No doubt the light of truth, which the abolitionists are pouring into the dark den of slavery, greatly excites the monster’s wrath: and it may be, that he vents a measure of it on the helpless and innocent victims within his grasp. Be it so;—it is nevertheless, not the Ithuriel spear of truth, that is to be held guilty of the harm:—it is the monster’s own depravity, which cannot
“endure Touch of celestial temper, but returns Of force to its own likeness."[A]
[Footnote A: This is a reference to a passage in Milton’s Paradise Lost, in which Satan in disguise is touched by the spear of the archangel Ithuriel and is thereby forced to return to his own form.]
I am, however, far from believing, that the treatment of the slaves is rendered any more rigorous and cruel by the agitation of the subject of slavery. I am very far from believing, that it is any harsher now than it was before the organization of the American Anti-Slavery Society. Fugitive slaves tell us, it is not: and, inasmuch as the slaveholders are, and, by both words and actions, abundantly show, that they feel that they are, arraigned by the abolitionists before the bar of the civilized world, to answer to the charges of perpetrating cruelties on their slaves, it would, unless indeed, they are of the number of those “whose glory is in their shame,” be most unphilosophical to conclude, that they are multiplying proofs of the truth of those charges, more rapidly than at any former stage of their barbarities. That slaveholders are not insensible to public opinion and to the value of a good character was strikingly exhibited by Mr. Calhoun, in his place in the Senate of the United States, when he followed his frank disclaimer of all suspicion, that the abolitionists are meditating a war against the slaveholder’s person, with remarks evincive of his sensitiveness under the war, which they are waging against the slaveholder’s character.

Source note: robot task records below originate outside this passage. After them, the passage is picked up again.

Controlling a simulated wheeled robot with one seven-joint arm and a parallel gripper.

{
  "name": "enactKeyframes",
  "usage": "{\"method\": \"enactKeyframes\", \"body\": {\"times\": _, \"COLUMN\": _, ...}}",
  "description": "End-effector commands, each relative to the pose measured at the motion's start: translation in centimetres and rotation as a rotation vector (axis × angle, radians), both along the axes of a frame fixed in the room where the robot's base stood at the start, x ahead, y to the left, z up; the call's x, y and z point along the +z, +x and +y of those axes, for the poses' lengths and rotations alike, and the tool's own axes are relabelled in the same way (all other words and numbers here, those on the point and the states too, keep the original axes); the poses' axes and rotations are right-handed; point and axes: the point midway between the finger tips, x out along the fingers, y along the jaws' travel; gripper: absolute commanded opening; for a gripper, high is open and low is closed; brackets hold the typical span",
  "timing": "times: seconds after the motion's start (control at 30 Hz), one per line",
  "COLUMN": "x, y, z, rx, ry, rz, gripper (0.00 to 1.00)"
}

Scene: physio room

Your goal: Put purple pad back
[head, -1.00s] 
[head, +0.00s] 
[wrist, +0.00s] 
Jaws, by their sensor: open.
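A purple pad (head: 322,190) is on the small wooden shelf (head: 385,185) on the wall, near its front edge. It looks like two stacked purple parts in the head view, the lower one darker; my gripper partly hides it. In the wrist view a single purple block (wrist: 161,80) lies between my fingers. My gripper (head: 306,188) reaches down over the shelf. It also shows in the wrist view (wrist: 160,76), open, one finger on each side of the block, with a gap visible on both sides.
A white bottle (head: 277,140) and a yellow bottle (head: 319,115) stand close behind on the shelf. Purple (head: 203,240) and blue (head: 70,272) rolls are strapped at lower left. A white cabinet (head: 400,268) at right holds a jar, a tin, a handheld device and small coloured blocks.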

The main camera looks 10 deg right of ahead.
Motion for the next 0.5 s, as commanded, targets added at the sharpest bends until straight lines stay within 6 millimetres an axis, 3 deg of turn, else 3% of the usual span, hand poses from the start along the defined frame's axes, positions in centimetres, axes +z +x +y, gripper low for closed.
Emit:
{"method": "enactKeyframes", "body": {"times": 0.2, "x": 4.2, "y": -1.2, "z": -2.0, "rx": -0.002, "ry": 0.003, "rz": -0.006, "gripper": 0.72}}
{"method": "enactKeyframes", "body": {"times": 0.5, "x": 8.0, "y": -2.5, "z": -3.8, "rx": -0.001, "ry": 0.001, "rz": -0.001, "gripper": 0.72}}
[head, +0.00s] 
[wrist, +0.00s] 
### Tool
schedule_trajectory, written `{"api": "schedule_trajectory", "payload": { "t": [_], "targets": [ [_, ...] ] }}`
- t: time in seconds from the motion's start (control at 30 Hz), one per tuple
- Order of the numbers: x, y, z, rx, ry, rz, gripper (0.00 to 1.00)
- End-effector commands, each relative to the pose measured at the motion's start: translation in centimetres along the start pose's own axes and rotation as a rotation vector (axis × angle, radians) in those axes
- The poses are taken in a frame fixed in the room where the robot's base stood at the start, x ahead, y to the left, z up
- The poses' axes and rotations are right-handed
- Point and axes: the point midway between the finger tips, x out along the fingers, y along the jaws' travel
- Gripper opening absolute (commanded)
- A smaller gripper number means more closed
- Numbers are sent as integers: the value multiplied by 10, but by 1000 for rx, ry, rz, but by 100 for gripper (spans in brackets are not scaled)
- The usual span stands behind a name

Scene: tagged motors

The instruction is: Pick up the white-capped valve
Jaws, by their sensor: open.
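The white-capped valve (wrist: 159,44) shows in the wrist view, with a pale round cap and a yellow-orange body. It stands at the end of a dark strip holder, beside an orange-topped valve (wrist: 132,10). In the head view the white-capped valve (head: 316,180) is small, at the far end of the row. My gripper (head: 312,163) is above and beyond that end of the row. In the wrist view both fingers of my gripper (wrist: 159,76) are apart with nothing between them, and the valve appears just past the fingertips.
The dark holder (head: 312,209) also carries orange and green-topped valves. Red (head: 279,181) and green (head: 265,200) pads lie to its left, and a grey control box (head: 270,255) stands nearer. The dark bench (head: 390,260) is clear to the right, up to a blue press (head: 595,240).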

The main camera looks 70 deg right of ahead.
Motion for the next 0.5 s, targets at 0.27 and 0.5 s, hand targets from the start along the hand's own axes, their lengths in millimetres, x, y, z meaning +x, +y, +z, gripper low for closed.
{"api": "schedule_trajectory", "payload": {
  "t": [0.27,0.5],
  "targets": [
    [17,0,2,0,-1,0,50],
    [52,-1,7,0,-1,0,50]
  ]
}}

A fact occurs to me, which goes to show, that the slaveholders feel themselves to be put upon their good behavior by the abolitionists. Although slaves are murdered every day at the South, yet never, until very recently, if at all, has the case occurred, in which a white man has been executed at the South for the murder of a slave. A few months ago, the Southern newspapers brought us copies of the document, containing the refusal of Governor Butler of South Carolina to pardon a man, who had been convicted of the murder of a slave. This document dwells on the protection due to the slave; and, if I fully recollect its character, an abolitionist himself could hardly have prepared a more appropriate paper for the occasion. Whence such a document—whence, in the editorial captions to this document, the exultation over its triumphant refutations of the slanders of the abolitionists against the South—but, that Governor Butler feels—but, that the writes of those captions feel—that the abolitionists have put the South upon her good behavior.